La casa de la abuela tenía una cocina
comunicada con un comedor. No tenía puerta para acceder de la una al otro.
Tenía un hueco grande con forma redondeada en su parte posterior. Y tenía un
aseo y tres habitaciones. En una de ellas una ventana que daba a la
habitación grande, construida por el abuelo en el corral aquel en el que nunca
hubo animales. Las otras dos daban a la calle con nombre de región sureña. La
más próxima a la cocina era la de la abuela y era, a su vez, paritorio
cuando la ocasión lo precisaba.
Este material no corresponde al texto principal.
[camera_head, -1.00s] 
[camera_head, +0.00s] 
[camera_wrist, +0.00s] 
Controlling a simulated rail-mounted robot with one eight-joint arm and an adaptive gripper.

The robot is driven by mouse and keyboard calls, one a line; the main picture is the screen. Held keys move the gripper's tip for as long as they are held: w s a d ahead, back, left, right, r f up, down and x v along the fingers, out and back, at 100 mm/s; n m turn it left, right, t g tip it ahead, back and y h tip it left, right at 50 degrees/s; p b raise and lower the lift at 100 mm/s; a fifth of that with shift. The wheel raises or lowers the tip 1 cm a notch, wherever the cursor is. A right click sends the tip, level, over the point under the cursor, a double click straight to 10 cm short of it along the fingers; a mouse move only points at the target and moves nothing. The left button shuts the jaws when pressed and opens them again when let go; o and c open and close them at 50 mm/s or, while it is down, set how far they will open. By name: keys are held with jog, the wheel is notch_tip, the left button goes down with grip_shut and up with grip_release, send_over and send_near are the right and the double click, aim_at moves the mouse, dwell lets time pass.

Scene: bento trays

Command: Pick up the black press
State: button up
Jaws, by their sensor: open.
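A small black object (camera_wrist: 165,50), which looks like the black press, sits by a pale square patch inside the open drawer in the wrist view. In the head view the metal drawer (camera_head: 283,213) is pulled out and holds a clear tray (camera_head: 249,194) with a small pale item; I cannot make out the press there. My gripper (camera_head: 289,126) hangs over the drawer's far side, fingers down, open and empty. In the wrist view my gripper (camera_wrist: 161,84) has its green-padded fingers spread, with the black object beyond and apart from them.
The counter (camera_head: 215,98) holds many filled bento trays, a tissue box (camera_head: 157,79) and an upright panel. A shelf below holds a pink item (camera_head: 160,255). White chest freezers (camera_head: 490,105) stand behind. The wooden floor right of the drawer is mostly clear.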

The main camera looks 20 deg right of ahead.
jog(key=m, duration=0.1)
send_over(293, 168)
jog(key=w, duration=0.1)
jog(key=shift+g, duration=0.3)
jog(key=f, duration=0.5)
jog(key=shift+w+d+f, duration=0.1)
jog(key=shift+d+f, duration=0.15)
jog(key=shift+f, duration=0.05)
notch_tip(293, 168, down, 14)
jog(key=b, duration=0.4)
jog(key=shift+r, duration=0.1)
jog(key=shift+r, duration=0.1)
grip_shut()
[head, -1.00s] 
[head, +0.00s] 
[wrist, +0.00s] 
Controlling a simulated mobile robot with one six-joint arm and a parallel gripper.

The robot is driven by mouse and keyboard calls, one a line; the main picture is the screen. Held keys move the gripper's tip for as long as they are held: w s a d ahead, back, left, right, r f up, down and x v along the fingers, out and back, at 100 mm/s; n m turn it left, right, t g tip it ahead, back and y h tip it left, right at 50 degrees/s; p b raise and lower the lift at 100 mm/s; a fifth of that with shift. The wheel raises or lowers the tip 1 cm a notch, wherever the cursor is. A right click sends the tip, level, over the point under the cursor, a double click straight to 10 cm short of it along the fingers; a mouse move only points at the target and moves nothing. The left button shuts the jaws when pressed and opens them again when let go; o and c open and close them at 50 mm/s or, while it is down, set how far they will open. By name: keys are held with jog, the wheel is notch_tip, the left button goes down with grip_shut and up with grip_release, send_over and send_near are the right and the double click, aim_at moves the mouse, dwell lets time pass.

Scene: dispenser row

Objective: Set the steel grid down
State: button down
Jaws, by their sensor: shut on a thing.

En aquella habitación de la abuela nacimos
todos los nietos y nietas mayores.
Allí, a aquella casa de la abuela, a aquel corral en el que nunca vi animales sino rosas perfumadas, geranios, murcianas, claveles, begonias, jazmines y hasta una parra de hermosos racimos de uvas, sigo acercándome de vez en cuando. Las raíces sujetan con fuerza mis pies calzados mientras, con los ojos cerrados, aspiro el aroma de aquellas plantas que, aún hoy, se acomodan y me reciben con una gran sonrisa y mirada sorprendida:
«Hace mucho tiempo que no venías y te echábamos de menos», escucho al último vestigio de una generación que ya se aleja por las esquinas del tiempo.